Rock'n'Roll

Die Verständnisvollen

Norbert Müller und Kollegen schaffen Barrierefreiheit, indem sie Texte gegenlesen

orbert Müller packt stolz seine digitale Spiegelreflex-Kamera auf den Tisch, die er mit zur Arbeit gebracht hat. Der 66-Jährige aus Lichtenberg hat sie sich vor zwei Jahren gekauft und macht seither gerne Fotos auf der Straße. Dabei ist er unfreiwilliger Autodidakt, denn die Gebrauchsanleitung kann er vergessen. „Man will es lesen, aber man kann es nicht lesen“, sagt Müller. Den Kollegen, die in der Prüfgruppe des Übersetzungsbüros Capito Berlin zusammengekommen sind, geht es genauso. Alle fünf Anwesenden haben eine Lernschwäche und können die meisten Texte nicht ohne Weiteres verstehen, ob Gebrauchsanweisung oder Handyvertrag.

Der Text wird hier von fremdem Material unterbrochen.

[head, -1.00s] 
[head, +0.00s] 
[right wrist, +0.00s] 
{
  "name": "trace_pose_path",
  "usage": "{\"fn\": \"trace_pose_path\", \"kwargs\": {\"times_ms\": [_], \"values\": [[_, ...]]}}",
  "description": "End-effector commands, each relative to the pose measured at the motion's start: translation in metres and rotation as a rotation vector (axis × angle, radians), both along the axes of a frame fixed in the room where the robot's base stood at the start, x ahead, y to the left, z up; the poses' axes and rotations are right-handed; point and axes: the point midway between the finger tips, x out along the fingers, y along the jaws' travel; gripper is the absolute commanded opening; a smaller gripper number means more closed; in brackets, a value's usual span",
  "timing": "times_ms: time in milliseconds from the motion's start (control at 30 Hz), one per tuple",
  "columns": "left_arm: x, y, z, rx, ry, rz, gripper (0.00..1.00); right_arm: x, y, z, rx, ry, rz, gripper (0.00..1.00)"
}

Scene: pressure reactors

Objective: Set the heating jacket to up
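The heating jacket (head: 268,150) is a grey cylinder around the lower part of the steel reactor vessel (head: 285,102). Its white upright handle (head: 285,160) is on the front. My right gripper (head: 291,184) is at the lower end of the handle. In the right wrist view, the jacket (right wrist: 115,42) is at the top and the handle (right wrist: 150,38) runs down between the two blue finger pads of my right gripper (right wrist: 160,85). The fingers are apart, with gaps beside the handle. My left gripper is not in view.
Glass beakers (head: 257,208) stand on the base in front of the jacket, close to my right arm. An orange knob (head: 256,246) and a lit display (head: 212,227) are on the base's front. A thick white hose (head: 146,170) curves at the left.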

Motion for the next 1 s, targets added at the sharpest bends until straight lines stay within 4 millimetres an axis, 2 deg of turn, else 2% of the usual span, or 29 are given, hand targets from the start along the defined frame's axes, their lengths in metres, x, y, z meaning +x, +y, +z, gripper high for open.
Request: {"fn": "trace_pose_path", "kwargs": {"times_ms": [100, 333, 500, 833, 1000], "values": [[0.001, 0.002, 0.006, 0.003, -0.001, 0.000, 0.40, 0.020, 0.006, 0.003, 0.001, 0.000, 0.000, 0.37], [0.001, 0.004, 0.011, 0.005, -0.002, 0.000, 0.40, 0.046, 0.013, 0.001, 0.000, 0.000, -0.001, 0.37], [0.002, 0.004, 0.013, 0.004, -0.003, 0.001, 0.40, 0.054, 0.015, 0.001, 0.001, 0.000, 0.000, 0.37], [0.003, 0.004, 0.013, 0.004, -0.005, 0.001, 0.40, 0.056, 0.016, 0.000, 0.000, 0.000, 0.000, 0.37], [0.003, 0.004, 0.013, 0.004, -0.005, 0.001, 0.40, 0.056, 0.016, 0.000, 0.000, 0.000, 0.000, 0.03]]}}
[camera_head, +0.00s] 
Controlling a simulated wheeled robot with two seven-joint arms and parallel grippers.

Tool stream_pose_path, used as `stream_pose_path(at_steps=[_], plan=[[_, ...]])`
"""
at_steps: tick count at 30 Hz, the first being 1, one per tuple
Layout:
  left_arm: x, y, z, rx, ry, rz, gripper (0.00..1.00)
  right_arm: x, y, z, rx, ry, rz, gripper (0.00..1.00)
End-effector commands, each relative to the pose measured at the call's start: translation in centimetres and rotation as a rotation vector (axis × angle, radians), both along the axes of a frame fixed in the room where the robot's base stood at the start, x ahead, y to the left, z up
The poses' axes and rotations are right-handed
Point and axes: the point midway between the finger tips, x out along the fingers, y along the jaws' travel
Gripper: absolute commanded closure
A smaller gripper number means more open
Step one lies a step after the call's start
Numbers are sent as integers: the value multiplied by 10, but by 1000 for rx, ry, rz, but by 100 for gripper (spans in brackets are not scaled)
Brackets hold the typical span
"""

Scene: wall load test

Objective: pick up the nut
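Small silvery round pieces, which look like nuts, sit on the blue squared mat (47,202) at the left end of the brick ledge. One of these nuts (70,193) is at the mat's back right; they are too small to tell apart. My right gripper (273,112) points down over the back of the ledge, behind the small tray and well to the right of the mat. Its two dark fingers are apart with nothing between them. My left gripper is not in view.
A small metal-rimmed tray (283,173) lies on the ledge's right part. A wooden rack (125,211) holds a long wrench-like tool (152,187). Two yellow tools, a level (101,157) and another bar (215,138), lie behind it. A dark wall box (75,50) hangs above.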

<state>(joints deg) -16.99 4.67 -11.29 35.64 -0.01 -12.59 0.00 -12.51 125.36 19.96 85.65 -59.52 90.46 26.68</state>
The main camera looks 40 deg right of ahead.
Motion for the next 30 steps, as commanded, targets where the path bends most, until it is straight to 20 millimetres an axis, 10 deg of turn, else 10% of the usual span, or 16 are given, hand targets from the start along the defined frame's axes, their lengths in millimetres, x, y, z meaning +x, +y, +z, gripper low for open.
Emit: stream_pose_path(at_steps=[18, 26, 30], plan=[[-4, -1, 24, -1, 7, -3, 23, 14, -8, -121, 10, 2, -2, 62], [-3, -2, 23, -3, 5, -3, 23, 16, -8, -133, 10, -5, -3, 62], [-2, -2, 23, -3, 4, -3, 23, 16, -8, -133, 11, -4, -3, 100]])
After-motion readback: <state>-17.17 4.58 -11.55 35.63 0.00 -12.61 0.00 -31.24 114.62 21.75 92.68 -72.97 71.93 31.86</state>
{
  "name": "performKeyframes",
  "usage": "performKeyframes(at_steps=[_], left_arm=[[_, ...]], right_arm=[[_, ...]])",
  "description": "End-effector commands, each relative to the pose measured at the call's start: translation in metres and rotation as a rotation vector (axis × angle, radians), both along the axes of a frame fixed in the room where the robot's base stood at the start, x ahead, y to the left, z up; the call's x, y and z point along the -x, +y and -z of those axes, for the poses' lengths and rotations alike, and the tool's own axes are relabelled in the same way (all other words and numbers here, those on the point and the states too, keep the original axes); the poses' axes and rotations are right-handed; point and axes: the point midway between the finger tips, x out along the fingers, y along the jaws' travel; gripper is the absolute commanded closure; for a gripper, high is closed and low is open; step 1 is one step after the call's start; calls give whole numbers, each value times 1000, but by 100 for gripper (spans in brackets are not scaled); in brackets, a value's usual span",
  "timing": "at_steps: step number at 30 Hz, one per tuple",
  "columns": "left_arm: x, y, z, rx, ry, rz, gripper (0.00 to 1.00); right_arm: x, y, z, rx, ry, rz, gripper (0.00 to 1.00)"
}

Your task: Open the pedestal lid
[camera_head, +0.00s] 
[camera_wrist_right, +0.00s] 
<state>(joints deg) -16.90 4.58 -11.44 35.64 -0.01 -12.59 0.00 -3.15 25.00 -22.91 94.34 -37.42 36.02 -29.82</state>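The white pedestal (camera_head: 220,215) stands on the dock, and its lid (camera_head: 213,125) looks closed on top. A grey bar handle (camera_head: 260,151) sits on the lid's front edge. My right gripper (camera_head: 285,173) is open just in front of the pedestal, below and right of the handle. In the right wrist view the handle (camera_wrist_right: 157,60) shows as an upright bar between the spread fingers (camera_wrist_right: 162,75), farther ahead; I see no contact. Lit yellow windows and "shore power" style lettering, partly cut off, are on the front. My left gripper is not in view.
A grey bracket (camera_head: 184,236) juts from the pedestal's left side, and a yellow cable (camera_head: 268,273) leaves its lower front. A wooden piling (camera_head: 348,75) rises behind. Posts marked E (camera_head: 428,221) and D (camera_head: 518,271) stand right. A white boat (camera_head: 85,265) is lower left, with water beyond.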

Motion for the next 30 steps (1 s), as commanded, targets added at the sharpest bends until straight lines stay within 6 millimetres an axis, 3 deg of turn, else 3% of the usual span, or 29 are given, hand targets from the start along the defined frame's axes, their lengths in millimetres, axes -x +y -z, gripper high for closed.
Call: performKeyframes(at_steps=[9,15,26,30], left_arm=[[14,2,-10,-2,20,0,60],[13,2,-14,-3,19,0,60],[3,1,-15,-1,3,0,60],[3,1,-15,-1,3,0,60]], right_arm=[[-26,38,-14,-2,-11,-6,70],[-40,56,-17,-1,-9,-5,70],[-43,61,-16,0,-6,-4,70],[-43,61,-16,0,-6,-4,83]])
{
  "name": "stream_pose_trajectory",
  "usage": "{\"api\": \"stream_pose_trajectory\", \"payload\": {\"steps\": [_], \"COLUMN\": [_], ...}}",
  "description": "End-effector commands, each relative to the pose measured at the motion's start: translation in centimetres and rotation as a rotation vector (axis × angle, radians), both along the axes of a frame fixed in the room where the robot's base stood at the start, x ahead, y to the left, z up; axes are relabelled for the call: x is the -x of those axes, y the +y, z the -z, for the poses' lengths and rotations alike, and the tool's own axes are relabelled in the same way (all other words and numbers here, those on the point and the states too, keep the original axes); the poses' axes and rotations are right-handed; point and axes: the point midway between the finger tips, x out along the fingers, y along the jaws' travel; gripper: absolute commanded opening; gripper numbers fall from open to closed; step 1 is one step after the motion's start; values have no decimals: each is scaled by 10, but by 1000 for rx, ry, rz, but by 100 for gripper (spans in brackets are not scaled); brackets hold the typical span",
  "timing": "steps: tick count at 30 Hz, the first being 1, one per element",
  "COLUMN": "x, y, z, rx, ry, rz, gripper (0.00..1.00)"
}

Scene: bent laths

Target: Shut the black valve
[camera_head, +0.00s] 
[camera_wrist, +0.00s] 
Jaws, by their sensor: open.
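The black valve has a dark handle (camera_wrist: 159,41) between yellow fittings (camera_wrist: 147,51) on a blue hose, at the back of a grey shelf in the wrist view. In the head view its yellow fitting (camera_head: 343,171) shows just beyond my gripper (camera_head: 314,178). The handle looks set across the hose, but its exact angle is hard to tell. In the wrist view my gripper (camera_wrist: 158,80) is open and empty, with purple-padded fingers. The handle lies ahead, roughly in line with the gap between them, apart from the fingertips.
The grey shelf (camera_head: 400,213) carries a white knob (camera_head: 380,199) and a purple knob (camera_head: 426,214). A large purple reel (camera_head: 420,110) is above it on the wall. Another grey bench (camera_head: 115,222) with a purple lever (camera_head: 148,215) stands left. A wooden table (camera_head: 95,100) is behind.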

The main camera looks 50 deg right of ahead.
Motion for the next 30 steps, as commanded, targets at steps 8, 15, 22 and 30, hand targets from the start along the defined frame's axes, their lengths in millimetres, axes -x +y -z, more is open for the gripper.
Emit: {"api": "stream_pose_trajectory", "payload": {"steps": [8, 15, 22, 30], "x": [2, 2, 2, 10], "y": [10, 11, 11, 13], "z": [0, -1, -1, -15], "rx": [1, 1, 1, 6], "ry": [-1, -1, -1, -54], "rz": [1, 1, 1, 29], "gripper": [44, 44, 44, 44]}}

Capito Berlin übersetzt Texte, vom Parteiprogramm bis zum Mietvertrag, in die sogenannte Leichte Sprache. Deren Sätze bestehen in der Regel aus nicht mehr als acht Wörtern, möglichst ohne Nebensätze, kein Passiv, kein Konjunktiv, keine Fremd- und Fachwörter. Vor allem ist sie für Menschen mit Lernschwierigkeiten gedacht, aber auch Menschen mit schlechten Deutschkenntnissen profitieren davon.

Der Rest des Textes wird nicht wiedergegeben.